どんなモノに囲まれて暮らすか。


どういうモノに囲まれて暮らすか、というのはけっこう大事なことだと思う。

100均でナンデモ買えるからといって、百均グッズで身のまわりを埋め尽くしたらどういう気分になるか…。なかには、100均でよさげなものを見繕ってきて、色を塗ったり組み合わせたりしてインテリアに使うのが好きな方もいるようで、雑誌などで時々見かけるが、やっぱり百均は百均だという感じがする。とはいえ、人それぞれ。100均のものばかりでこんなに素敵っぽい空間がつくれた!という満足感が得られて、それを見ていい気分になれれば、その人にとってはいいのかもしれない。それにしても100均の商品を見ていると、その裏側では、安い賃金でわるい労働条件で働かされている人たちがいるように思えて、あまり好んで手に取ろうとは個人的には思えない。
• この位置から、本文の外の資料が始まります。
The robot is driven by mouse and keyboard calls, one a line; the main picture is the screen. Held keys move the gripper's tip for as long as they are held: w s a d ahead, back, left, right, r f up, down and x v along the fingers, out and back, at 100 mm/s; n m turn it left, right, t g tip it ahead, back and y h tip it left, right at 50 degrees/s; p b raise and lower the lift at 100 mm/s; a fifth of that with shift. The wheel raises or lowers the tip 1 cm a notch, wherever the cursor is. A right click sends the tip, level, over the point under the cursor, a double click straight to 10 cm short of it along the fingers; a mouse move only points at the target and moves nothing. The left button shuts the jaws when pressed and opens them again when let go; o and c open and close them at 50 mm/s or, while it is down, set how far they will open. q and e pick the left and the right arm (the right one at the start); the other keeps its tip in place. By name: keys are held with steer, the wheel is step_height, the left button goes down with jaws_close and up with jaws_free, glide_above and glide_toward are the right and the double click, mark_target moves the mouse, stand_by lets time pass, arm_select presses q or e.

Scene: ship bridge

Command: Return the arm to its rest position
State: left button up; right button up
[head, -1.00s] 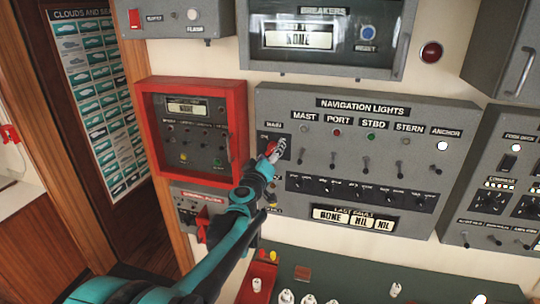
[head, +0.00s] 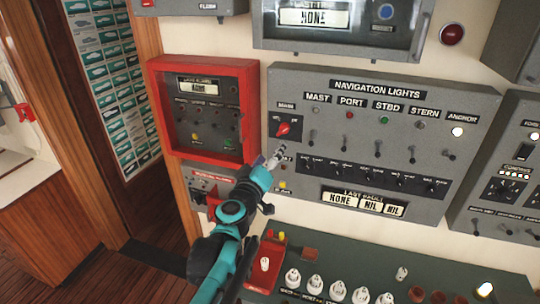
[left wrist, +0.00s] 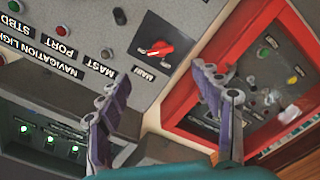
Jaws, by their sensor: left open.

つくり手のことがわかるモノには特に愛着を感じる。個展で買った器や衣類、誰かが手づくりしてくれた日用品など。親しい人が営んでいるお店でストーリーを聞いて買ったモノにも愛着を感じる。見たり使ったりしていると、そのときのことが思い出される。つくり手と直接のつながりはなくても、材料やつくり方への共感を覚えるモノにも愛着を感じる…オーガニックやフェアトレードに本気で取り組んでいるモノなど。それから、ヘタでも自分でがんばってつくったものにもそれなりの愛着を感じる。

かつてはテキトーに買ってきたモノに囲まれて暮らし、飽きたら手放す、というようなこともあったが、最初から愛着を感じるものを選べば、「飽きる」という現象が起こらないので、無駄にゴミを増やさなくて済し、一つひとつはヤスモノよりも値段が高くても、総合的に見れば経済的になるだろうと思う。「安物買いの銭失い」とは本当だとよく思う。

うちに遊びに来てくれた人が、うちにあるモノを気になって質問してくれていろいろ説明していると、家にあるもの全部にストーリーがあって話せるだねと驚かれることがあり、そう言われてみると、いつの間にかそんなふうになっていることを改めて知らされる。大したストーリーがないモノもあるわけだけど、なにかしらストーリーを語れるようなモノに囲まれていたほうが楽しい。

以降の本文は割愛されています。